**Given instruction**
In the material below, the lines containing the word "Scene" are required; copy each of them.

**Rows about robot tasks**
— start —

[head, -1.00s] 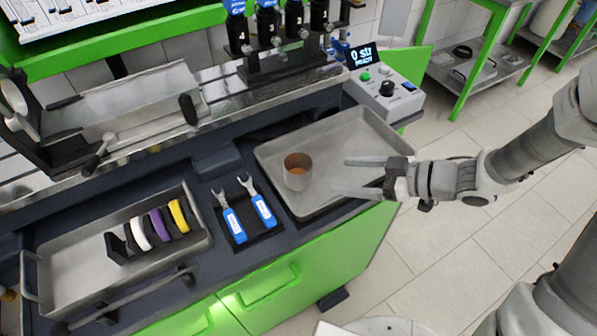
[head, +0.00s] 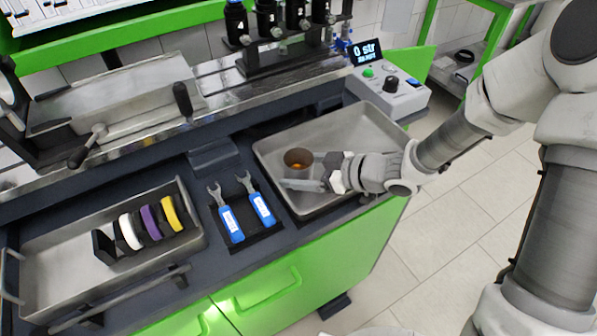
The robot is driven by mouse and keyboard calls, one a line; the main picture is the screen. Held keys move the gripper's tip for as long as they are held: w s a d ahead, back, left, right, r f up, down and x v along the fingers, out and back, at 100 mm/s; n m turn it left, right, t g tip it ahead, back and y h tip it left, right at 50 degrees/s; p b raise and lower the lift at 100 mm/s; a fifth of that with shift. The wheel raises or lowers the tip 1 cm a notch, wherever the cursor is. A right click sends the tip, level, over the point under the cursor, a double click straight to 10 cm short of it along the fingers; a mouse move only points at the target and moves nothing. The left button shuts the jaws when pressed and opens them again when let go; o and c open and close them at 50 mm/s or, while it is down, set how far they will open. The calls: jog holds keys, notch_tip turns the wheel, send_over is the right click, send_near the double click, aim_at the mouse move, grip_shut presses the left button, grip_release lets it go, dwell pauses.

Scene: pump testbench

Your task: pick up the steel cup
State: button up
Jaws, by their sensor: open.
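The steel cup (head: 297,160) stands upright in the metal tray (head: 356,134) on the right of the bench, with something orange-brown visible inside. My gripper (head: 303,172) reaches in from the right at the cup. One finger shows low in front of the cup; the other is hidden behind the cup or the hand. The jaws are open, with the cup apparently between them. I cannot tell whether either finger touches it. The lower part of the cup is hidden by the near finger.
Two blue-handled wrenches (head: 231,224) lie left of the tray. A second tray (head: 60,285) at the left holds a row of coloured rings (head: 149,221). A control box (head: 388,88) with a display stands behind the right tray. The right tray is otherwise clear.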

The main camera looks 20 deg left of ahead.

— end —
— start —

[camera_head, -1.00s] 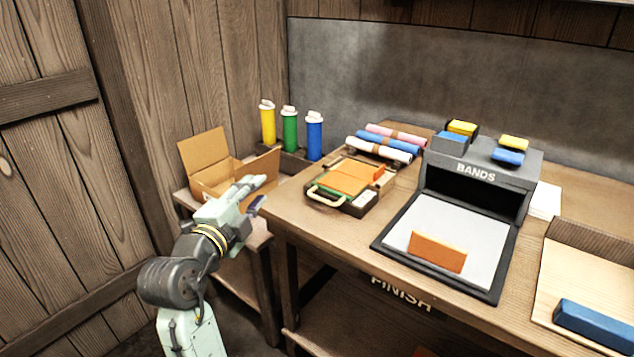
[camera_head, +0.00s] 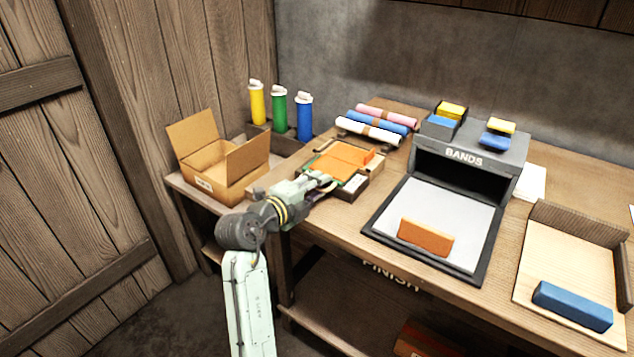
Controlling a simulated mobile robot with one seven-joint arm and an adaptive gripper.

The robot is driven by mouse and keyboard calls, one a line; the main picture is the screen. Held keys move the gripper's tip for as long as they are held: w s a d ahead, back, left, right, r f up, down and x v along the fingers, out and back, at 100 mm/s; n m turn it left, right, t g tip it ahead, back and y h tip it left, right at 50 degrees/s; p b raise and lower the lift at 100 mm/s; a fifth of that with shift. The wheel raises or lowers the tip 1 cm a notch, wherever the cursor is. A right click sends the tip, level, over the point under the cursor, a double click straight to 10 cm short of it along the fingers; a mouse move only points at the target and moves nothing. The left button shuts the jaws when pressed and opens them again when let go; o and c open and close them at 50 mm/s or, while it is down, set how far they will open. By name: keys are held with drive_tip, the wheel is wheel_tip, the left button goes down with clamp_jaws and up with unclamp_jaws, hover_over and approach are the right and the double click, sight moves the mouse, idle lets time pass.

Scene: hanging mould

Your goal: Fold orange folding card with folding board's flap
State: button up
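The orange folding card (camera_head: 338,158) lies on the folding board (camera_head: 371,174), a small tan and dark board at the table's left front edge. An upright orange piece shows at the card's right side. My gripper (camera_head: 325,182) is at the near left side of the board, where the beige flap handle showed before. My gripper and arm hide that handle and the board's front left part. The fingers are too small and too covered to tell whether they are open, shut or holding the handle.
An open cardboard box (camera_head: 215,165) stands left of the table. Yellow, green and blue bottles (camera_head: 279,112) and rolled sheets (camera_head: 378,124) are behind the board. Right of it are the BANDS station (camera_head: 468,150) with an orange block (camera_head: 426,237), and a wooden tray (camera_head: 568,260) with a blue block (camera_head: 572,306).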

— end —

**Reply**
Scene: pump testbench
Scene: hanging mould

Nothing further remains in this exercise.